WT: In all the recollections of the 300 or so writers who were up there . . . everyone talked about her warmth, her concern. They are all terms that are very, very different than Frank—not so different than Sam, who was a classmate of mine. I feel like maybe we should not be talking about the Leggett workshop or the Frank Conroy workshop, but it’s really been the Connie Brothers workshop all along, that sort of warmth in organization and caring that happened underneath the scenes was actually more important than what the director was doing in some ways. What do you think about that?
TG: Frank was this larger-than-life figure in so many ways, but Connie got things done. Connie knew everything and if you walked past her door, which was always open, she would be like, come in here and she would like whisper and pull you inside. She would either ask what was wrong, or what happened or could she help? The workshop could not have existed without Connie Brothers, period. It would have collapsed, I believe, probably back in the 70s. Everybody knew if they had a problem, go talk to Connie.

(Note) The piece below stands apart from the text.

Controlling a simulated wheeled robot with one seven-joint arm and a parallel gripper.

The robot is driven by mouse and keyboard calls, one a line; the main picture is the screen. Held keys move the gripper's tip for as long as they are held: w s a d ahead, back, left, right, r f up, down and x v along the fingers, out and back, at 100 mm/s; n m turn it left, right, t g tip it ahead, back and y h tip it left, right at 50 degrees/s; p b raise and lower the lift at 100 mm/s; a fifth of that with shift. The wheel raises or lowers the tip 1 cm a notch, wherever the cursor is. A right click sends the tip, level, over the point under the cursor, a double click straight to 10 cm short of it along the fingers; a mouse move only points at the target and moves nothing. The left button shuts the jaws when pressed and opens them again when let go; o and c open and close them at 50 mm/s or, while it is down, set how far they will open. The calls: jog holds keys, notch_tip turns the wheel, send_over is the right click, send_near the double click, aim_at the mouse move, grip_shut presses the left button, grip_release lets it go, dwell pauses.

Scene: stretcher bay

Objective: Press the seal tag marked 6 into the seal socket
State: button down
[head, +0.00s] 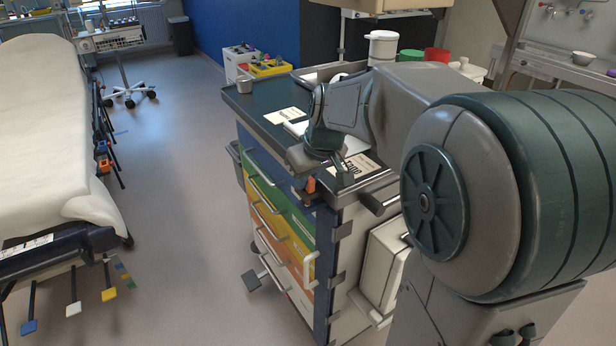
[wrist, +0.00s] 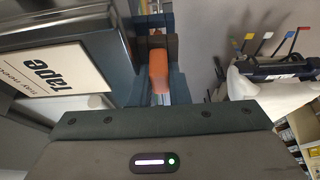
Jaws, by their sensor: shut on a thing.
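My gripper (head: 309,184) is at the near corner of the drawer cart (head: 262,127), pointing down beside its edge. It is shut on a small orange piece, seemingly the seal tag (wrist: 158,72), which also shows as an orange spot in the head view (head: 311,185). No number can be read on it. In the wrist view the tag lies between my fingers, in front of dark blocky parts (wrist: 155,22) at the cart's edge. I cannot tell whether these are the seal socket, or whether the tag touches them. The hand hides much of this spot in the head view.
A label reading "tape" (wrist: 60,72) lies on the cart top beside my gripper. The cart has coloured drawers with protruding handles (head: 310,258) and a white box (head: 383,262) on its side. A stretcher (head: 45,130) stands at left, with free floor (head: 185,200) between.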

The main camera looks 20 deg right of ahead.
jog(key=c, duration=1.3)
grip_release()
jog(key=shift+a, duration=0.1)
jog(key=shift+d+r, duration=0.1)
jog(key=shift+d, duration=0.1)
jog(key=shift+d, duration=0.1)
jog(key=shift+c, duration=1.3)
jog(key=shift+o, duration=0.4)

WT: So, it wasn’t just caring for people’s emotions, she was actually a pretty decent political fixer with the university.
TG: She knew where all the bodies were buried. She has files and files that go back years that some people, I think, probably would like to read. Connie was like an air-traffic controller because she had a big laptop on her desk with this huge screen, and she would have hundreds of emails on the screen and they would keep coming in. She would also wear headphones so she could talk on the phone while she’s talking to you. She was constantly talking to everyone. Some of us would laugh. I don’t know if you guys did it, but usually everyone says I need to thank Connie Brothers, put it in our acknowledgments. I loved Connie and of course still do. . . . She was amazing at detecting our vulnerabilities and our anxiety. One of the main things she did was alleviate that.
There were almost two workshops when I was there. Frank’s workshop, which is one workshop and Frank was the king and everybody was terrified of him and what he would say in workshop. And there was Connie, not just making sure all the wheels turned, but keeping everyone sane. Everyone knew they could go to Connie. She was the emotional heart and spine of the workshop. Her warmth contrasted Frank’s cold in a way that Frank’s tenure as director would have really changed had he not had Connie. One thing she did say to me when she read the manuscript of “Mentor.” I had written, “Frank was due back in August and Connie had cleaned his office.” She called me and said, “No, I ‘neatened,’ his office.” She didn’t want to be the cleaning woman.
Of course I changed the word and used Connie’s word. I knew I’d written a good book with mentoring, because I was asking Connie to read it as I went along, every hundred pages or so. She called me, it was a Sunday morning, and she was like, “Tom, it’s Connie.” I said, “Yeah.” She said, “I just finished Mentor.” She said, “It’s different than the way I read it in pieces.” I knew she was telling me how good it was. She wouldn’t have called otherwise. She would have sent me an email and I thought if Connie knows it’s good, it’s good.